Learning to navigate life outside of that military structure happens gradually. Allow yourself the time and space to adjust. Try not to place too much pressure on yourself to work it all out straight away, the weight of your own expectations, and those of your loved ones, can be a heavy burden to carry.

Get support

It can be difficult even just admitting that you might need help. Veterans are usually very good at masking their feelings – vulnerability is seen as a sign of weakness after all and you’ve been trained not to show emotion. You don’t want to be a burden on anyone, which can make it even harder to accept help when you need it. But reaching out and finding the right support is essential.
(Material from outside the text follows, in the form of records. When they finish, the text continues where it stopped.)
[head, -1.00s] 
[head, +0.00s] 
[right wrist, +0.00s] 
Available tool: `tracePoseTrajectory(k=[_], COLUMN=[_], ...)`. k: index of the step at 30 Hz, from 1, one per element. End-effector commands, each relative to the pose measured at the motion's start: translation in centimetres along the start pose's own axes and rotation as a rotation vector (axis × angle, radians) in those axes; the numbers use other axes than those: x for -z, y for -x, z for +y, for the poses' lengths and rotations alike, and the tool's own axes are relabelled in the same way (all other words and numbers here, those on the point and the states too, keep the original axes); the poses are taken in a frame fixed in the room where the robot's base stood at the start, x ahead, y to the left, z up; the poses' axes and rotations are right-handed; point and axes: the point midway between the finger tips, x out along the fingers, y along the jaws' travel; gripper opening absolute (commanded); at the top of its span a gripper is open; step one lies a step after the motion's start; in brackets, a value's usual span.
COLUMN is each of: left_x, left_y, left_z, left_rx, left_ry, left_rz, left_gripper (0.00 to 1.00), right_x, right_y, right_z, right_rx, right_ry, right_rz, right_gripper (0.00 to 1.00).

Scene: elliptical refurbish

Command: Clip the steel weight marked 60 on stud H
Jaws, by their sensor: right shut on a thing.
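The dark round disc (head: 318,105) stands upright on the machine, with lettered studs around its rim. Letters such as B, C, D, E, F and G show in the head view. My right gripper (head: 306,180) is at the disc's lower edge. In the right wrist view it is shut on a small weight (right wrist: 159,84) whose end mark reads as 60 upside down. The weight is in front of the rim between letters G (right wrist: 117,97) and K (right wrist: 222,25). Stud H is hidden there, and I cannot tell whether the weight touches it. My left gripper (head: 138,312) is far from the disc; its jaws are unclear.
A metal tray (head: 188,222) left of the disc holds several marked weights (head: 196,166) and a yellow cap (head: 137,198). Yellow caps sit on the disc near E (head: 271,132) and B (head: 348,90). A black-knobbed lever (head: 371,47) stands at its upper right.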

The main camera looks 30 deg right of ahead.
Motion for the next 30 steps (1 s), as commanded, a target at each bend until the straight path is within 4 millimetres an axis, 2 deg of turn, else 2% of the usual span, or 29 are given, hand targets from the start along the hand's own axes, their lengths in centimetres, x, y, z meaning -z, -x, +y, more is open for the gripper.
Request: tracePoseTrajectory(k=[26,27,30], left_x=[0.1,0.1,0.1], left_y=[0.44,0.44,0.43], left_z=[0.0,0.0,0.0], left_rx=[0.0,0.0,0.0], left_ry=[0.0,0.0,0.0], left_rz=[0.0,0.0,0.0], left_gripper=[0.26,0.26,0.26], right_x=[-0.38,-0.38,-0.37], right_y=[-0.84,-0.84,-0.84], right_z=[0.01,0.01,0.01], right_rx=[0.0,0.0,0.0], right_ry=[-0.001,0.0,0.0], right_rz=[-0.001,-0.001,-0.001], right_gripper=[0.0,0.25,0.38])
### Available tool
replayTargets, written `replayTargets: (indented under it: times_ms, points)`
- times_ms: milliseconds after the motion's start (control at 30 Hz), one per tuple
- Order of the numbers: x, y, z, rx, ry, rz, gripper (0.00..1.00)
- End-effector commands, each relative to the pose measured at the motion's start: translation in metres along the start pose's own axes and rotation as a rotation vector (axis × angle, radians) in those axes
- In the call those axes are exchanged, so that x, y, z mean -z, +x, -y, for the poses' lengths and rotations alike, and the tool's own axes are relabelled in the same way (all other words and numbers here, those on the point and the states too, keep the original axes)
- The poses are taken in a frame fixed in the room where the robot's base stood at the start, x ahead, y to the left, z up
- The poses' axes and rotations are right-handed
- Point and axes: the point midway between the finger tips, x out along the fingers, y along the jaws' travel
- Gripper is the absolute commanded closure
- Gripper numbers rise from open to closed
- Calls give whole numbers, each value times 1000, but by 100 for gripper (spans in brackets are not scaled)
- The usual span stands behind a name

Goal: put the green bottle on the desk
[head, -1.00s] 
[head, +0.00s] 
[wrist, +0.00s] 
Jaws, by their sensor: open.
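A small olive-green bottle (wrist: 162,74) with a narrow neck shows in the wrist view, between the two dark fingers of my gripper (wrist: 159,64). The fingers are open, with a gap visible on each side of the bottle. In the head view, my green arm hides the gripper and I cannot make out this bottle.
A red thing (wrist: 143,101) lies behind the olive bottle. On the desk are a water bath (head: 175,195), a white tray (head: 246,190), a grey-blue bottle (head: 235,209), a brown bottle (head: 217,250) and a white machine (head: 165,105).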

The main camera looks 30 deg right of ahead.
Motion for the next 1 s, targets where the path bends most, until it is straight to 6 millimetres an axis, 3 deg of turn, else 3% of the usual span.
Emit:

I regularly work with veterans and their families, to help them process these big changes and find their mission again. Accepting that complex emotions are just a natural part of our human experience, and not something to be controlled or feared, is a big part of that. They are in fact our signposts, our canary in the coal mine. They are our clearest guide as to what is going on inside our minds.

This homecoming is not the end of your story. The rest of your life is still ahead of you and there is so much more for you to do and contribute to the world. And it is absolutely possible that you can once more feel a sense of pride and purpose, and start enjoying your life again. This is just the beginning.